I suppose I have some 'splaining to do, and I might as well start from the begining. I also might as well steal one of Martin Heidegger's favourite metaphors for my post title.
I've been wondering how to go about explaining my recent reidentification. I've decided the best way is to trace a path through my thinking of the last little while. I thought about citing sources and crediting authors and influences for this, but I don't think anyone will care where exactly my ideas come from. If you want to know, just ask.
A lot of my thinking revolves around theories of subjectivity. Basically, ideas about how we come to know ourselves as subjects rather than objects. How do we form an image of ourselves and then our surrounding worlds? How do we interact with our surroundings?
There's a concept called "rational action theory." The idea is that we make all our choices based on benefit/cost calculations. We all act rationally, insofar as we percieve the potential costs and benefits of particular choices. I think economists tend to like this idea; I personally thing there's something valuable to be had, but you have to wade through some crap to get to it.
I do think that everyone acts rationally in that they have reasons for their choices, but I don't think it is about a benefit/cost calculation. I think our choices - and everything else about us - revolve around the creation of two things.
1) (This is first arbitrarily) We seek to create a personal centre. I think a personal centre breaks down to two things. First, our imago. Our image. We all have an image of ourselves that began developing in late infancy; the problem is that we can never quite achieve this image. People spend incredible amounts of time and money trying to fit into certain images; be it a model or a an academic, we're all chasing an image of what we want to be.
The other aspect of a personal centre is the framework used to justify that image. We all want our imago to be intelligible and justifiable. We jump on studies that show our way of life is especially healthy; we criticize statements that threaten our imago's framework. We develop philosophies that prove that our personal quirks are virtues. Often times, we believe our personal image is the ideal for humanity - "If only everyone thought/worshipped/reared their children/voted like me, then everything would be great."
So we all chase after an image, and we build some kind of intellectual framework to make that image intelligible and justifiable.

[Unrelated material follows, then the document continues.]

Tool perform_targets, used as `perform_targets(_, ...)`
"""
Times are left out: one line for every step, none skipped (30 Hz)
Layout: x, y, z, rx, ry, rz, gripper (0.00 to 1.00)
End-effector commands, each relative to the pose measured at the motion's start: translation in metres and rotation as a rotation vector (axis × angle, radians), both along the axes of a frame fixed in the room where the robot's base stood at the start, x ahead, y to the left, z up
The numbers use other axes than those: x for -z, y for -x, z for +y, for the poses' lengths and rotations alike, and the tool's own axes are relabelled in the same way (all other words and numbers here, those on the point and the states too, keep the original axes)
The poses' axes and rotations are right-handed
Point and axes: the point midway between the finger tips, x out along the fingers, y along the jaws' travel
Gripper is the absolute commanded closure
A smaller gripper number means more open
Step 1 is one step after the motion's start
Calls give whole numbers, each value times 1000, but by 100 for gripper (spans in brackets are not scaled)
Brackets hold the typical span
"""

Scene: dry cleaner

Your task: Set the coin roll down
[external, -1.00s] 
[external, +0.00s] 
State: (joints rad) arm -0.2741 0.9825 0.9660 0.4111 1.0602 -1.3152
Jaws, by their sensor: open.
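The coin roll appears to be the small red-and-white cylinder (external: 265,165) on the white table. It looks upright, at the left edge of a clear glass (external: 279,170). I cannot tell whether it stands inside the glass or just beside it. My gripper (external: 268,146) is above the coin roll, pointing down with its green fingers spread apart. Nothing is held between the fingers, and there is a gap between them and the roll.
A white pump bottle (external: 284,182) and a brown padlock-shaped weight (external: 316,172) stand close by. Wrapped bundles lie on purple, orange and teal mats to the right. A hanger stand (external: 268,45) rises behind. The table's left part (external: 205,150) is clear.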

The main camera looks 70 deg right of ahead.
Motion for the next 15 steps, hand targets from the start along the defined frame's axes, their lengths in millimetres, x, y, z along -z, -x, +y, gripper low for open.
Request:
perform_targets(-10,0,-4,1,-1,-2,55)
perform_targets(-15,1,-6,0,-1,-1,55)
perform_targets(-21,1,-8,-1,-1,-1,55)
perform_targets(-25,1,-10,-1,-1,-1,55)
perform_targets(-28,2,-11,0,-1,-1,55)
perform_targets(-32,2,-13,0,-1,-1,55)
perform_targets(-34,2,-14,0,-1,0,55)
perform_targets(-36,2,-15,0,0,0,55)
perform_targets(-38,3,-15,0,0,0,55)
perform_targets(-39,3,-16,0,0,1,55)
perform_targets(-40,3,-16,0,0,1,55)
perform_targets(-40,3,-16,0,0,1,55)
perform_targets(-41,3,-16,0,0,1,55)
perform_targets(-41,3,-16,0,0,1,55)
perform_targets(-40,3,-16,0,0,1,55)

2) We seek to recreate the external world in our own image, or in other words, we seek to objectify our personal centre. There are many ways this is done. We create art that expresses either our imago or our framework. Tradesmen do something very similar - when a carpenter finishes a chair, he has objectified a piece of himself. You'll probably recognize that as a Marxist idea, and I think it's an elegant one.

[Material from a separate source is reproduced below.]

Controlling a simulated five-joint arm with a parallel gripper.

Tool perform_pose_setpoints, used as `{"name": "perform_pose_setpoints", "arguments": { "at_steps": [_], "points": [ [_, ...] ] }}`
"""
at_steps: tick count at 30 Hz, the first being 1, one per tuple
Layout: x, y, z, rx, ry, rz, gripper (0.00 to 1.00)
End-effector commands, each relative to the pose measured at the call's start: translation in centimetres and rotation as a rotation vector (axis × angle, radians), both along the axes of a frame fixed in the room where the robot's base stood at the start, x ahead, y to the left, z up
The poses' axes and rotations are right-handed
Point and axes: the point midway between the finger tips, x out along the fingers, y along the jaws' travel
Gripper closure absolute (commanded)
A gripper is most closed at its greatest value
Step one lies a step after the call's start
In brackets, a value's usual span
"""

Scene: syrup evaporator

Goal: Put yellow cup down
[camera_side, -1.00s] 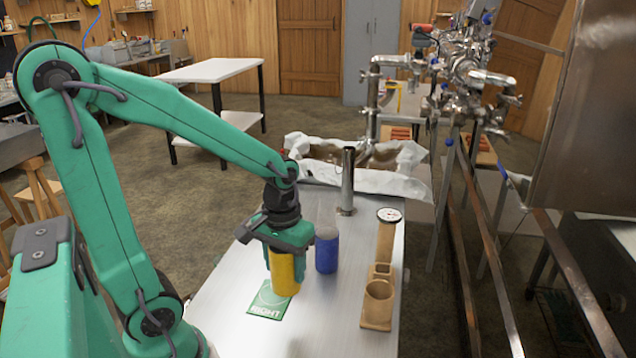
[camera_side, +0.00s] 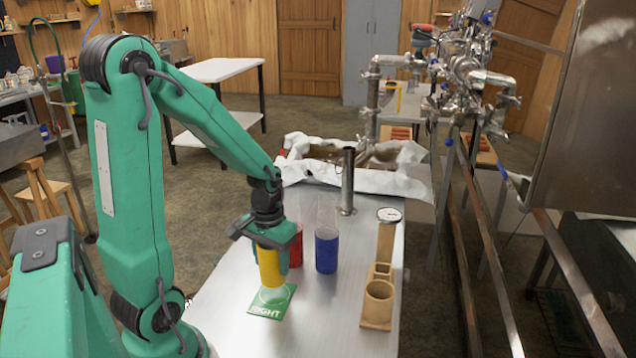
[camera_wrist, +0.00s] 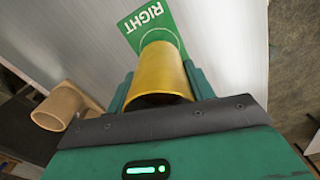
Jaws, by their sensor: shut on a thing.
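The yellow cup (camera_side: 270,266) is between the fingers of my gripper (camera_side: 271,253), which is shut on it. The cup hangs slightly tilted over the green card marked RIGHT (camera_side: 266,309), near the card's pale circle. I cannot tell whether its base touches the card. In the wrist view the yellow cup (camera_wrist: 158,75) shows between my green fingers, with the green card (camera_wrist: 140,28) beyond its far end. My gripper hides part of the cup's upper end in the side view.
A red cup (camera_side: 297,247) stands just behind my gripper, partly hidden. A blue cup (camera_side: 326,252) stands right of it. A metal cylinder (camera_side: 347,180) stands at the back. The metal table (camera_side: 335,320) is bare in front.

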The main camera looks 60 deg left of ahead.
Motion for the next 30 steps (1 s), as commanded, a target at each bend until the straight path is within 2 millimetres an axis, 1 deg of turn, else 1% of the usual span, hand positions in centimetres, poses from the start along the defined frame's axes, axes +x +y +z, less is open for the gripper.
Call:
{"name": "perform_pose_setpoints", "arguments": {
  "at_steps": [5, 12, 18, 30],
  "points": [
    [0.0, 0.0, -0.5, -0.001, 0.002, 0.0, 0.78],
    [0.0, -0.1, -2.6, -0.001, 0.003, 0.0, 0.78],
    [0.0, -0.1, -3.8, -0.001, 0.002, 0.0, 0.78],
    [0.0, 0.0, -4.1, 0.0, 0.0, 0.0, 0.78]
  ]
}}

We also seek to impose our imago on others; we want to shape others like we shape clay or paint on a canvas. We want to see ourselves in other people - and sometimes that requires force. Anarchy, as a movement, is geared towards rejecting this kind of imposition. Totalitarianism is this imposition run amok - a full scale annexation of one's personal centre by another. Democracy is about regulating these clashes, and since these attempts are inevitable, democracy is a powerful form of organization.
Of course, we don't need to impose our imagos on others in order to see ourselves in them; this is what empathy is about. When another is present before us, we cannot help but identify with them. We can't help but empathize with their pain, even if only on a shallow level. There's a goldmine of ethical thought here,but that's not my purpose.
And what is our primary tool in performing all these tasks? Power. That's what it comes down to, I guess; power over ourselves, over others, and over our enviroment. It sounds sinister, but power itself is neutral. Power is the way we get things done; we exercise power to create and maintain our personal centre, and it is what we use to remake the world in our own image.
There are two basic flavours of power - weak and strong. One is upfront and direct, the other is sickly and sneaky. That's another topic, though.
And how does any of this relate to Christianity? That is also another topic!